Kenya has raised $750mn through a re-opening of its debut Eurobond, the Business Daily reported, quoting sources. The sale was reportedly launched on November 25 and the proceeds are set to be received on December 3, when Treasury secretary Henry Rotich is expected to make a public statement on the issue.
The daily quoted analysts as saying that the silent reopening of the bond was a pointer to the fact that the Treasury talked directly to investors who participated in the initial offer to take up more of the bond.
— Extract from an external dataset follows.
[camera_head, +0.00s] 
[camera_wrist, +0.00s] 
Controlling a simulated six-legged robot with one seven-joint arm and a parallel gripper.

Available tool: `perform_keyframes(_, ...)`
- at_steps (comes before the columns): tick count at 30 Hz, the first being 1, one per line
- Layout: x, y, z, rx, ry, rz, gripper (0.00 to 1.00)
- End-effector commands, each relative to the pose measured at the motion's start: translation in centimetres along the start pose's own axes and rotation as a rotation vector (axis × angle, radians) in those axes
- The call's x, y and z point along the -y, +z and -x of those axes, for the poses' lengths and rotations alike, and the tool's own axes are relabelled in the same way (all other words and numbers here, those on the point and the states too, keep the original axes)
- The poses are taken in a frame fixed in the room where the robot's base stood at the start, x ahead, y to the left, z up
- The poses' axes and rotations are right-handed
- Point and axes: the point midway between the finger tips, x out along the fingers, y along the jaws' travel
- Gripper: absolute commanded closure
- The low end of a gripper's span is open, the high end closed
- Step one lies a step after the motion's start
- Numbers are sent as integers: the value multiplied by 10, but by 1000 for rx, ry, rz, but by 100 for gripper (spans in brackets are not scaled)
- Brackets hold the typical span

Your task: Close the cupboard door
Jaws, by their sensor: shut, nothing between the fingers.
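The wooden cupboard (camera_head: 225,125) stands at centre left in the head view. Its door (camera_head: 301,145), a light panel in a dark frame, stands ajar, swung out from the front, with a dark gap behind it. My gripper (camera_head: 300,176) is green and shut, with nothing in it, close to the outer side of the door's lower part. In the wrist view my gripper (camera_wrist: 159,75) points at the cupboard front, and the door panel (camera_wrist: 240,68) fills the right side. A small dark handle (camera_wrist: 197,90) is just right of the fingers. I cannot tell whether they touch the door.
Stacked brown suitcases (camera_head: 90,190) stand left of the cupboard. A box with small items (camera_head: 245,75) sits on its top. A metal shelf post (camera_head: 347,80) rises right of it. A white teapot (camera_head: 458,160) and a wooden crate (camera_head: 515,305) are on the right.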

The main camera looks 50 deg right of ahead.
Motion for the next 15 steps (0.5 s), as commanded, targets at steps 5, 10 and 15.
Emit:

In June, Kenya sold $500mn of 5-year sovereign USD-denominated notes and $1.5bn of 10-year bonds at yields of 5.875% and 6.875%, respectively. Demand was huge with bids worth $8.8bn placed. Now, it has reportedly sold $250mn of the 5-year and $500mn of the 10-year securities.
The government has previously said it will use the proceeds from the Eurobond to fund budgeted government expenditures, including the retirement of a $600mn syndicated loan and infrastructure projects.
The government has been trying to reduce its local borrowing requirements and tap global debt markets instead in a bid to help reduce high interest rates on the domestic market that constrain private sector lending and hurt investments. It has announced plans to issue a debut sukuk (Islamic bond) during the 2015/16 financial year. Last week, Parliament approved the Treasury’s request for a doubling of international debt ceiling to KES1.2trn ($13.3bn).
Kenya, the biggest economy in East Africa, is rated B+ by S&P and Fitch and B1 by Moody’s.